Gunther Oettinger en septembre 2014. | EMMANUEL DUNAND / AFP

Parodie d’audition ou vrai exercice à risque pour la Commission Juncker ? Günther Oettinger, le controversé commissaire allemand au numérique, était interrogé par les eurodéputés lundi 9 janvier sur le fait de savoir s’il était apte à récupérer le très stratégique portefeuille du budget de l’Union.

Les élus ne devaient se prononcer définitivement que mardi 10 janvier dans la journée, mais déjà la veille, pour nombre d’entre eux, l’affaire était entendue : malgré ses écarts de conduite, le commissaire allemand avait peu de chances de se voir priver de sa nouvelle casquette.

« Bien entendu, les matchs de catch ne sont pas des exercices chorégraphiés ou réglés à l’avance. Alors, Oetti sera-t-il confirmé? Quel suspense ! » s’interrogeaient lundi soir assez justement les Grecques, un collectif de « bas fonctionnaires européens » parodiant depuis quelques mois l’actualité bruxelloise.

Image abimée

Il faut dire que la commission a préparé le terrain pour éviter une déconvenue à son représentant : une audition fixée le jour de la rentrée parlementaire à Bruxelles, laissant un temps de préparation minimal aux élus. Et un commissaire déjà officiellement intronisé au budget par le président Juncker en décembre, en remplacement de Kristalina Georgieva, la commissaire bulgare partie à la Banque mondiale.

Le conservateur allemand avait pourtant défrayé la chronique à l’automne, contribuant à abimer encore un peu plus l’image de Bruxelles, après les affaires Barroso (l’ex-président de la commission parti pantoufler chez Goldman Sachs), et Neelie Kroes (l’ex-commissaire aux avoirs non déclarés aux Bahamas).

M. Oettinger a accepté, sans le signaler comme le veut le réglement, un déplacement professionnel en Hongrie au printemps 2016 dans le jet privé d’un lobbyiste allemand proche des intérêts russes.

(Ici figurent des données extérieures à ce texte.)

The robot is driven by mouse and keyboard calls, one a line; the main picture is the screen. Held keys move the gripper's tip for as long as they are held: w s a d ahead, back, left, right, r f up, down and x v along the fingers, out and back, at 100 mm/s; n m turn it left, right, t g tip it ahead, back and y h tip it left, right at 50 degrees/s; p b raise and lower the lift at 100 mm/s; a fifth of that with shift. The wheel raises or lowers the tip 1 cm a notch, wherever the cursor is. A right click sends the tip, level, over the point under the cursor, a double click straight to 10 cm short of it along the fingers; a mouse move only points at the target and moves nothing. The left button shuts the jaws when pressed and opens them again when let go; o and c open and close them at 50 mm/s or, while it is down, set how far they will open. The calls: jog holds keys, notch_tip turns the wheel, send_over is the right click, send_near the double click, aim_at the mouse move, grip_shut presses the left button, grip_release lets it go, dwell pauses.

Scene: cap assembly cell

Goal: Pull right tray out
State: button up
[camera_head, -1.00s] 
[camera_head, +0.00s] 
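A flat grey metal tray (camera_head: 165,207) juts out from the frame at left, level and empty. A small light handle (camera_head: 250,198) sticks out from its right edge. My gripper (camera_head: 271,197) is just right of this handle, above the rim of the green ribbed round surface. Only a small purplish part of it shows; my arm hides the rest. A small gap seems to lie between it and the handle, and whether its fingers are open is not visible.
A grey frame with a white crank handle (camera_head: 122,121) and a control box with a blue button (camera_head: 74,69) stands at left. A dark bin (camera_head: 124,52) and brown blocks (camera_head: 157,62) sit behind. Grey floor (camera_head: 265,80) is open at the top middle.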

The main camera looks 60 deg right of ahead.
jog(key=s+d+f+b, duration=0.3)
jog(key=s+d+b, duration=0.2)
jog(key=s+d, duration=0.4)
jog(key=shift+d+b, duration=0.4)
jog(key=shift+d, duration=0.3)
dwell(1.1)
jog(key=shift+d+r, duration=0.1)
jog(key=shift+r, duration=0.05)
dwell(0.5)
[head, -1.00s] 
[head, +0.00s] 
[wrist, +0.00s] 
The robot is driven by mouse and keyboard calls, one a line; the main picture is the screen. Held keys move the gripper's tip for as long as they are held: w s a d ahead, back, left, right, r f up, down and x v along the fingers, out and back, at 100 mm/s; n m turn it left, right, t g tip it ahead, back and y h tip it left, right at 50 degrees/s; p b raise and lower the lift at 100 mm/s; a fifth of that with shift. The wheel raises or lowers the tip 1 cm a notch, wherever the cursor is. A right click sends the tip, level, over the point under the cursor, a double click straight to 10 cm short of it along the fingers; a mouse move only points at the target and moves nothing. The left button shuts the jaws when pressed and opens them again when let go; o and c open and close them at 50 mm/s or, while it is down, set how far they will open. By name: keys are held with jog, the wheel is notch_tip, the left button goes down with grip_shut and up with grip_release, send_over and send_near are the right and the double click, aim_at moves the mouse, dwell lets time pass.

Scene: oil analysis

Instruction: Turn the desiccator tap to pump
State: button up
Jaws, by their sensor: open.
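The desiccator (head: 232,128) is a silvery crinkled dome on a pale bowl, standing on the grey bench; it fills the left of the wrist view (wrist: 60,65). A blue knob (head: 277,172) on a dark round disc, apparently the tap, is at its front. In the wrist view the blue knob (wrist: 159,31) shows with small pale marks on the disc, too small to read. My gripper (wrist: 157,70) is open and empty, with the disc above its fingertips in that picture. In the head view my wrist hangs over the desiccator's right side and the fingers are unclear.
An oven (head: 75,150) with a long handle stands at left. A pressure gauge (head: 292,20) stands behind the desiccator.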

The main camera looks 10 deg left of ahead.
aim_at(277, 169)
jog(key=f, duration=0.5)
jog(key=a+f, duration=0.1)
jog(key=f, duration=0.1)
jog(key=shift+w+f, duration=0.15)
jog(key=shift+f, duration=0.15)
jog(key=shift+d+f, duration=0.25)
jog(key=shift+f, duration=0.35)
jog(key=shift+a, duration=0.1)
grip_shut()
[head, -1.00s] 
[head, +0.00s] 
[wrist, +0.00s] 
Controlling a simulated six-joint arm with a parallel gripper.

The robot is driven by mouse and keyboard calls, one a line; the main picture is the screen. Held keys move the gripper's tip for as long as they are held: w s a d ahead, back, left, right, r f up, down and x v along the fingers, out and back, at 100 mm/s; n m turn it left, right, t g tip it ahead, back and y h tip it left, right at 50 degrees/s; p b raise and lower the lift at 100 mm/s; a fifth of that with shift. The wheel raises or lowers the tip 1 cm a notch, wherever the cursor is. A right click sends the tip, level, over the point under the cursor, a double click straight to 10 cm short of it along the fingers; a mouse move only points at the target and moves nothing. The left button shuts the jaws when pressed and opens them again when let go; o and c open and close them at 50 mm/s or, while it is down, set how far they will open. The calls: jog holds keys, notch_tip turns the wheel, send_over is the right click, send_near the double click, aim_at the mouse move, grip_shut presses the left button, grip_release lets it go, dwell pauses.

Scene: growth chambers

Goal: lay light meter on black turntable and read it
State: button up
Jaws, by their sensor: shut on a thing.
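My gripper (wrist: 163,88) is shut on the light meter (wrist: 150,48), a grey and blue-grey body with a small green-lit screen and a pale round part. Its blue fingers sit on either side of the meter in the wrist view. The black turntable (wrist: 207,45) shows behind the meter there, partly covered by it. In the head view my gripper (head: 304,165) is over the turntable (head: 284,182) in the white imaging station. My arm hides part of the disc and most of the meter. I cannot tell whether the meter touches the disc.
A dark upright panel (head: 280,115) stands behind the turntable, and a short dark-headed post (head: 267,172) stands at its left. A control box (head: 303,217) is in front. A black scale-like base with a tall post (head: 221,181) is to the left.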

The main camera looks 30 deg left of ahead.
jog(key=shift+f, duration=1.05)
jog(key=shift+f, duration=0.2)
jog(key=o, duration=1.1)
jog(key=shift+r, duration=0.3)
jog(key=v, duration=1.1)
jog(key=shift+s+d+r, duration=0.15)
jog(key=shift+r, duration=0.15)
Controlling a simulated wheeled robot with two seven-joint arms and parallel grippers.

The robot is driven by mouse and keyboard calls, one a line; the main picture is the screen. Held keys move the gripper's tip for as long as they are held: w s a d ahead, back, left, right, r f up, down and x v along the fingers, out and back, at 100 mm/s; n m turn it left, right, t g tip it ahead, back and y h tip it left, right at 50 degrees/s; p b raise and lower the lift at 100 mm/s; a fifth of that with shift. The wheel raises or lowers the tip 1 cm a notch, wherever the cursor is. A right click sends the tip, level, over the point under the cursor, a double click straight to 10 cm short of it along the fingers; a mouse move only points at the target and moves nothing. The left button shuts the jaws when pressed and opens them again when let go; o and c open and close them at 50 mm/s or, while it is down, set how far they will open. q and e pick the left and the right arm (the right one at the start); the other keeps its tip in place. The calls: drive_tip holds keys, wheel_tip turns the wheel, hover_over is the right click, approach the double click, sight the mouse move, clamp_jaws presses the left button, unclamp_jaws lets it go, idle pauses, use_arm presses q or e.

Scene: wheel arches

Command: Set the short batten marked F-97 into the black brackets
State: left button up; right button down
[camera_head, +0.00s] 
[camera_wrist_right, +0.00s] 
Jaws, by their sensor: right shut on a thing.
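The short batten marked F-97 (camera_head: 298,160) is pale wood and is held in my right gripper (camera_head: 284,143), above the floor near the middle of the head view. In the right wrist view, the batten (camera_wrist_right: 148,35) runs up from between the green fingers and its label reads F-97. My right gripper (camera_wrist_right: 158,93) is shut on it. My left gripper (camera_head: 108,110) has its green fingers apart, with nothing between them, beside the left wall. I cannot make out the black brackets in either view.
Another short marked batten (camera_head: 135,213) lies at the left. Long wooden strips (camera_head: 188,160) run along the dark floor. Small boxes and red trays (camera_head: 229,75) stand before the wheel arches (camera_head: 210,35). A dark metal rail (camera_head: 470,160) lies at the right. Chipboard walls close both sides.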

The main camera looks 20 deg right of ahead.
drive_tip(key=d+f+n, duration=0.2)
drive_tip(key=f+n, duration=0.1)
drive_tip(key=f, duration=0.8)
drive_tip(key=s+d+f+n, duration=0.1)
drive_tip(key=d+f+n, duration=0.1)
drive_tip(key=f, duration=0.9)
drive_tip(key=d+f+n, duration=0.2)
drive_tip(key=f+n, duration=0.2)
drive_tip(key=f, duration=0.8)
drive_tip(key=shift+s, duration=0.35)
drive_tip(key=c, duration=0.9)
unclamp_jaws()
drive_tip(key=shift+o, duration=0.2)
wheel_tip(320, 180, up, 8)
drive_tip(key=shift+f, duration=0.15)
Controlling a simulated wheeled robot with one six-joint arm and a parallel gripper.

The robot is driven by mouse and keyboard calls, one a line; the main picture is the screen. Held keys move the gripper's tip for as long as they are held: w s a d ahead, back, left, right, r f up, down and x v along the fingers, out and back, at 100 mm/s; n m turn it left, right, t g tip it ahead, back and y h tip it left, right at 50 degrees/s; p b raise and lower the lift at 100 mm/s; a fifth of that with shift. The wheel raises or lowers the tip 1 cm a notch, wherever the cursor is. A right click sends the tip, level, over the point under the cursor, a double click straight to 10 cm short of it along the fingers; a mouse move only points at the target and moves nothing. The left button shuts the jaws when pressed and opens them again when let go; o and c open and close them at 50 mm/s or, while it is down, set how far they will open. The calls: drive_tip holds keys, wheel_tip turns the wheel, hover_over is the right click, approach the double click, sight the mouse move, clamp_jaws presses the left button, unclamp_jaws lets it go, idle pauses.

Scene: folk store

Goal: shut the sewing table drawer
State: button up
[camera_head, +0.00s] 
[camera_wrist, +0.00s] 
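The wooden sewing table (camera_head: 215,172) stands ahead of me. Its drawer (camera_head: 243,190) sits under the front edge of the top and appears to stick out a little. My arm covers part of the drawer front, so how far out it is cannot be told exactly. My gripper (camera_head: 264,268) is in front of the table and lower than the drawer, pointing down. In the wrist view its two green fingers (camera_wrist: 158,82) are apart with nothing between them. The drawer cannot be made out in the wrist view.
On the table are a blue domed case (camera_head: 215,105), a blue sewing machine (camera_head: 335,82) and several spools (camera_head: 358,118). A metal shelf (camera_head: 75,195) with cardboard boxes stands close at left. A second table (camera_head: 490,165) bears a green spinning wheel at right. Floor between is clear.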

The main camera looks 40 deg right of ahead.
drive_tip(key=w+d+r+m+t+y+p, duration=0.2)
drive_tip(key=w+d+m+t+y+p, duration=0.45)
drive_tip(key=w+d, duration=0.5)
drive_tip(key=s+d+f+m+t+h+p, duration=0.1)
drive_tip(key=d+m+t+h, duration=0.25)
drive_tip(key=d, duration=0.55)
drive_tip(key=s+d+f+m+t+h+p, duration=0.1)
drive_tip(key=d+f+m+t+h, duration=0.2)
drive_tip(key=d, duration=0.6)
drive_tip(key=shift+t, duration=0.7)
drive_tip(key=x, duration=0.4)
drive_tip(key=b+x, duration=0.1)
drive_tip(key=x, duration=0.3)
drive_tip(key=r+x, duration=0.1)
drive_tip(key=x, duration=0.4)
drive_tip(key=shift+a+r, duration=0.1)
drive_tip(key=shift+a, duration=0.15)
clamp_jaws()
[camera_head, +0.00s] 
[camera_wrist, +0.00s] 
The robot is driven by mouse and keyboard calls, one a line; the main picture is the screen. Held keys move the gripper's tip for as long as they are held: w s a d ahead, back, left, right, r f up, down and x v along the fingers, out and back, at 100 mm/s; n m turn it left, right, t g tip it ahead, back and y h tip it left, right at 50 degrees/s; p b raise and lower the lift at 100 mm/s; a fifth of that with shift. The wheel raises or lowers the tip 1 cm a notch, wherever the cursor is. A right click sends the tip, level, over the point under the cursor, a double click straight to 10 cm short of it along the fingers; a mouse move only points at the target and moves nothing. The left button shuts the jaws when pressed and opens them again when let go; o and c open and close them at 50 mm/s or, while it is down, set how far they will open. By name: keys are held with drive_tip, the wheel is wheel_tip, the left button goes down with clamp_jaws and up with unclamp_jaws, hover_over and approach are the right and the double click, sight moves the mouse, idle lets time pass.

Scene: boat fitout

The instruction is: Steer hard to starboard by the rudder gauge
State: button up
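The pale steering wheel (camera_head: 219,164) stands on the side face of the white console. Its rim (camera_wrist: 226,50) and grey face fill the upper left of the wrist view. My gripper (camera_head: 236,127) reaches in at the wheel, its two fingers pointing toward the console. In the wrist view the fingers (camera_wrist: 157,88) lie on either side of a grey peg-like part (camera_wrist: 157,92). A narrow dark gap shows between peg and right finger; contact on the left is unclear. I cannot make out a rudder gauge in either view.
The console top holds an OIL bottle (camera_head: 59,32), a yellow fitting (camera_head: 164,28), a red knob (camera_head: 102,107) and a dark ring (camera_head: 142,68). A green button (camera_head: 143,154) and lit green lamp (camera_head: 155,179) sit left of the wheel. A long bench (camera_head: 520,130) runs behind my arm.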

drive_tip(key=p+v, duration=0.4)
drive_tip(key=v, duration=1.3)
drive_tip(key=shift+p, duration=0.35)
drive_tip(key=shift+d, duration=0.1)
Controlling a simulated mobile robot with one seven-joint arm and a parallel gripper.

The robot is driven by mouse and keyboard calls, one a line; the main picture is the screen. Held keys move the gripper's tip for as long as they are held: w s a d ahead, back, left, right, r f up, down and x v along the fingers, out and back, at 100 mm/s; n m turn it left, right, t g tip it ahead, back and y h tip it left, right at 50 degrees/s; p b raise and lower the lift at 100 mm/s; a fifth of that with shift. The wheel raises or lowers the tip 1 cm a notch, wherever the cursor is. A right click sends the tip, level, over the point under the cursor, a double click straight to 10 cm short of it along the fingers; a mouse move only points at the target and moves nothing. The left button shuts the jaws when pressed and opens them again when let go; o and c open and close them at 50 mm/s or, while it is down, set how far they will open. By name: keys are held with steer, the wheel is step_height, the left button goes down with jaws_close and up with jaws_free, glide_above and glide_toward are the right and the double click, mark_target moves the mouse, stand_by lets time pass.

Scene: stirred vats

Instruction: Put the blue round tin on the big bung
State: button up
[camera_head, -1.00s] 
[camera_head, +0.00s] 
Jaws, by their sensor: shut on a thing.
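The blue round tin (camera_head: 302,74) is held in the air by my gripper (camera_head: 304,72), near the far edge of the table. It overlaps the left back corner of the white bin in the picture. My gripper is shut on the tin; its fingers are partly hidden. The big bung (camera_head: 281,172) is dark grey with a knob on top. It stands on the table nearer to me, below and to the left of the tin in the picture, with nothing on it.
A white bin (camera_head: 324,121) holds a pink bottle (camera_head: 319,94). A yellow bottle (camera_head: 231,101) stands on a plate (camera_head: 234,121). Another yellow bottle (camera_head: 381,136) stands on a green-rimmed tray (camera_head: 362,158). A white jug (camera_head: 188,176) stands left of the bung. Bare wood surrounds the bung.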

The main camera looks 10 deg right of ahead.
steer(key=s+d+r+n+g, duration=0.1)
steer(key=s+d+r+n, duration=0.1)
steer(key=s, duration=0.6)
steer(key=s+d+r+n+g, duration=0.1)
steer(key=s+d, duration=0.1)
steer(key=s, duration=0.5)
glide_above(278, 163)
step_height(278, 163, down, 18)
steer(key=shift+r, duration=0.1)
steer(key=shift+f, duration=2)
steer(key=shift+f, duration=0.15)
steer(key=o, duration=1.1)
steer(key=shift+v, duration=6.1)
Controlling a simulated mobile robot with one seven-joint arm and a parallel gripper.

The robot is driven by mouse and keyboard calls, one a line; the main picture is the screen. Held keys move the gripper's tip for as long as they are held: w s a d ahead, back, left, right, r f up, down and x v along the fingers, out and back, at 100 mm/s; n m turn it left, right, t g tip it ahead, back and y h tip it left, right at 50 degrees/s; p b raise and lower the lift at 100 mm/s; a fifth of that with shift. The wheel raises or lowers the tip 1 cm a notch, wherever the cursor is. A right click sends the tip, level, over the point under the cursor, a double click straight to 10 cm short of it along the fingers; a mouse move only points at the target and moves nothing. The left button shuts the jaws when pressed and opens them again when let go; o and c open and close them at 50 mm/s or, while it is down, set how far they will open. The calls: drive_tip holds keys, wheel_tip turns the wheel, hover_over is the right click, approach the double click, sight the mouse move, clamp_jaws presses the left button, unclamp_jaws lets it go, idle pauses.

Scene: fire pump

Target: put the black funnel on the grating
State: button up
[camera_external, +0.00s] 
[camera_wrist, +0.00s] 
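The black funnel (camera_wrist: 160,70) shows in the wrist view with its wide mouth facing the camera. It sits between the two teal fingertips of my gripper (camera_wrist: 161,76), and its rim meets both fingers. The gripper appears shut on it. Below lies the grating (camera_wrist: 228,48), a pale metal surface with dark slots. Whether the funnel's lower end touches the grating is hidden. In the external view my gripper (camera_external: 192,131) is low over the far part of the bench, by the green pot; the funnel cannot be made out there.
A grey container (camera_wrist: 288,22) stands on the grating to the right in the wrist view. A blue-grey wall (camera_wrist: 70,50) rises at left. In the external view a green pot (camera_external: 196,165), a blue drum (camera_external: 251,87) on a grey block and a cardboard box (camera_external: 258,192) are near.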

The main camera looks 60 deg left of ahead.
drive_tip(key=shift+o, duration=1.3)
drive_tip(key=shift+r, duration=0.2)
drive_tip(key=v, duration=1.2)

Il s’est aussi distingué, à l’automne, en tenant des propos jugés racistes à l’égard des Chinois, lors d’une réunion à Hambourg.

Regrets

Devant les élus, il s’est excusé platement : « pour mon discours de Hambourg, je regrette d’avoir tenu ces propos à l’époque, je ne voulais blesser personne». Et a justifié sa supposée proximité d’avec les lobbies : « je me considère comme totalement indépendant vis à vis d’eux. Je suis quelqu’un d’engagé, à l’écoute des intérêts des PME ».

Pour le reste - les questions proprement budgétaires - M. Oettinger n’a pas brillé par sa connaissance du sujet mais n’a pas non plus commis d’impairs. Il a promis « un renforcement de l’OLAF [l’office européen anti-fraude] » , plus de femmes dans les institutions européennes, etc. Ce qu’il risque, au pire ? Une deuxième audition... Car qui a envie à Bruxelles de le déstabiliser et de provoquer une nouvelle crise ?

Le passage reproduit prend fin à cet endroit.